“The NBA understood that diversity was a moral imperative,” says Richard Lapchick, the director of the Institute for Diversity and Ethics in Sport at the University of Central Florida. “But it was the first league to understand that diversity and inclusion are also business imperatives.”
Since 1988, Lapchick has compiled race and gender “report cards” for each of the major U.S. sports leagues, assessing them on equity in hiring practices. The NBA, Lapchick says, has consistently earned the highest grades on both racial and gender inclusion; for 2015, the year of the most recent report, the NBA earned men’s pro sports’ only A+ for racial hiring practices, and a B+ for gender.
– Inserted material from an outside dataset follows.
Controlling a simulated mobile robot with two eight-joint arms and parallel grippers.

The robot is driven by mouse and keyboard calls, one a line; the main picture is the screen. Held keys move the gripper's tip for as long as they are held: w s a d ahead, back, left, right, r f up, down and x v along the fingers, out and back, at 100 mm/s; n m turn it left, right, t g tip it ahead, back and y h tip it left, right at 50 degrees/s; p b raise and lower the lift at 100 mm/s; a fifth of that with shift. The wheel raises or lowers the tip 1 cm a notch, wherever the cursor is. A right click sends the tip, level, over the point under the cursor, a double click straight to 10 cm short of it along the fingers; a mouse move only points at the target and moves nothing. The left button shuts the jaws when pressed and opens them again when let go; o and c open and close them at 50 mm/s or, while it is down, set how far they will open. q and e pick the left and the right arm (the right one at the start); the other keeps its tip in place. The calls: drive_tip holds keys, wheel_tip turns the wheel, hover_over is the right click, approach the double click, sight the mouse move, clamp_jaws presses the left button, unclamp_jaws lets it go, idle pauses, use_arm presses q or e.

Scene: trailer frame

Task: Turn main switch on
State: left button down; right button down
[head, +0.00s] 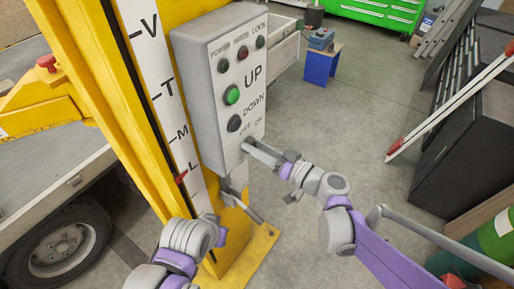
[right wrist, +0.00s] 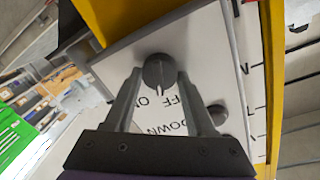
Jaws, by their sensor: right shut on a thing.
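The main switch is a round dark knob (right wrist: 158,70) low on the grey control box (head: 190,75), by the OFF and ON lettering. In the right wrist view its pale pointer line points between the two words. My right gripper (head: 250,144) is shut on the knob, with one finger on each side in the right wrist view. In the head view the gripper mostly hides the knob. My left gripper (head: 240,202) is below the box near the yellow post; its opening is unclear.
The box also carries a green UP button (head: 232,95), a dark DOWN button (head: 235,123) and small lamps on top. The yellow post (head: 95,90) stands left of it. A ladder (head: 455,85) leans at the right. The floor between is clear.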

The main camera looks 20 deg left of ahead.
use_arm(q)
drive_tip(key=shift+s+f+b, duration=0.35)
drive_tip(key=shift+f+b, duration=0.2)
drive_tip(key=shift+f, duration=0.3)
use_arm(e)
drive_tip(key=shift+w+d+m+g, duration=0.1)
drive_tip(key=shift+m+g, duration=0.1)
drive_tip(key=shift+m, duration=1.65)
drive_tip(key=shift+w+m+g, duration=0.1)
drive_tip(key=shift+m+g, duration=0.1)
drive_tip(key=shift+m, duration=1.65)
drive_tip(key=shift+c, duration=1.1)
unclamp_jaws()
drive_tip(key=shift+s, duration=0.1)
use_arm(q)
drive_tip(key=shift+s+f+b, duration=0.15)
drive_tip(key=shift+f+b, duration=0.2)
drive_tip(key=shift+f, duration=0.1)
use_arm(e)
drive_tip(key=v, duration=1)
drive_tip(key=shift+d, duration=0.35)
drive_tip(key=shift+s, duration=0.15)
The league’s emphasis on diversity—unparalleled in men’s professional sports—originated, Lapchick says, under the league’s former commissioner, David Stern, who oversaw the creation of the WNBA and recognized that the NBA, the majority of whose players are African American, should have a management that reflected the diversity on the court. Adam Silver, who took over Stern’s role in 2014, has preserved that mentality. Almost immediately following his appointment as commissioner, Silver forced out Donald Sterling, the Los Angeles Clippers’ general manager, for his racist remarks against African Americans, sending a clear message that the NBA will not stand for intolerance.
But in many ways, the NBA is progressive only insofar as its players have pulled it in that direction. The NBA has always been a star-driven league; the teams themselves almost pale in comparison to the popular forces of their big-name players, like Michael Jordan in the 1990s and Stephen Curry today. In contrast to baseball or football, in which players’ personalities are obscured by helmets and hats and entrenched ideas of decorum, “basketball is the sport where the players’ faces and emotions are the most clear and exposed,” says sportswriter Dave Zirin, the host of the podcast The Edge of Sports.
Silver’s approach to social media actually takes into account the value-added in encouraging diversity. In a speech at Austin’s South by Southwest conference, he said,
I think we were early adopters in terms of encouraging our players on social media … it has enormous value for the league to make [players] into the multi-valued people that they are. It gives them direct access to their fans and ability to share their personal interests … Social media from our players makes our ratings higher and brand stronger.
On Twitter, players and teams, seemingly uninhibited, mingle with their supporters. “If you have a largely progressive set of fans, which the NBA does, and they see the players they watch share their politics, that’s going to be a benefit in terms of building relationships with those fans,” Lewis says.
That is not so much the case for the NFL. Professional football generally discourages players’ outspokenness; in a column for Deadspin, the former Minnesota Vikings punter Chris Kluwe, who was let go from the team after advocating for marriage equality, recalled his coach telling him that "There are two things you don't talk about in the NFL, politics and religion."